Il clima da “separati in casa” non lo nega. E se gli si chiede se Il Giornale di oggi gli sembri più berlusconiano o montanelliano, ride: “Questa non è una domanda, è una presa per i fondelli. Potrei rispondere a mia moglie, non pubblicamente, visto che ci lavoro ancora”.
Qualcosa ci fa pensare che Feltri non la pensi come Sallusti, che al Manzoni non si è stancato di sottolineare l’indipendenza del quotidiano “fuori dal coro”. “L’orgoglio di avere il lettore come padrone”, titola il pezzo che il direttore si è riservato al posto d’onore del supplemento. Uno potrebbe pensare che forse voleva scrivere “Il padrone come lettore”, e invece no, perché Sallusti considera il suo giornale infinitamente più libero, ad esempio, del Corriere della sera “dove vige un conflitto di interessi enorme ma occulto, che va dalla Fiat, alle banche alle industrie.
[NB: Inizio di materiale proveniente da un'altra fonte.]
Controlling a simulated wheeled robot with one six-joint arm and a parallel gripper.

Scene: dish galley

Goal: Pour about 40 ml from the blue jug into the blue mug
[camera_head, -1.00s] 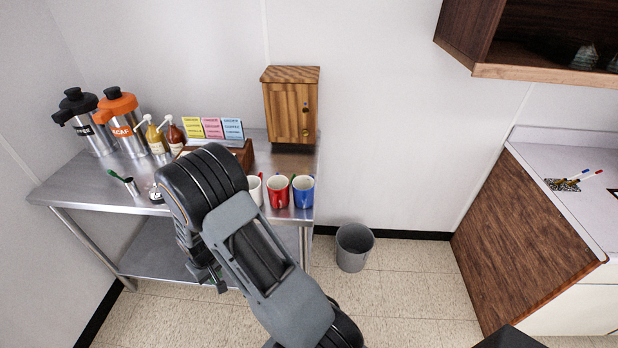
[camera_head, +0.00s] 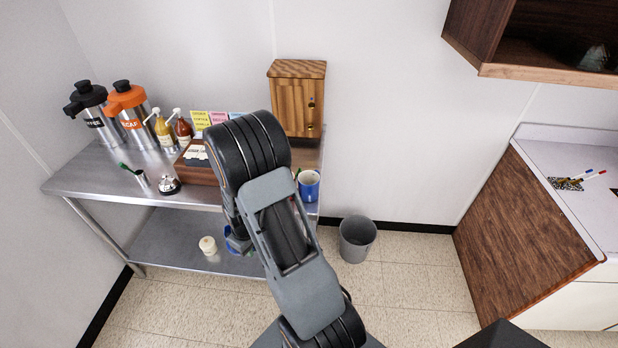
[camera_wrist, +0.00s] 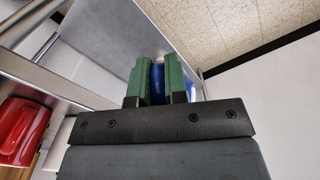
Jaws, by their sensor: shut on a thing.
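My gripper (camera_wrist: 160,88) has its green fingers closed on a blue thing (camera_wrist: 158,80), which I take to be the blue jug. In the head view only a small blue part of the jug (camera_head: 237,243) shows under my wrist, in front of the table's edge; its spout and contents are hidden. The blue mug (camera_head: 309,187) stands upright on the steel table's right end, to the right of my arm, apart from the jug. Its white inside shows.
A red mug (camera_wrist: 18,128) shows at the left of the wrist view. The steel table (camera_head: 95,178) also holds two airpots, pump bottles, a bell (camera_head: 168,186) and a wooden cabinet (camera_head: 297,98). A cream container (camera_head: 208,245) stands on the lower shelf. A grey bin (camera_head: 357,238) is on the floor.
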Lo dico perché ci sono stato” (a quel tempo, evidentemente, non apprezzava così tanto la libertà come oggi). E se qualcuno avesse dei dubbi in proposito, lo ha rassicurato con logica cartesiana: “Non capisco queste critiche alla nostra indipendenza. Io mi riconosco nell’area moderata da sempre, da ben prima di arrivare al Giornale.” Capito? Il Giornale non crede nelle battaglie di B. perché è pagato: è pagato perché ci crede.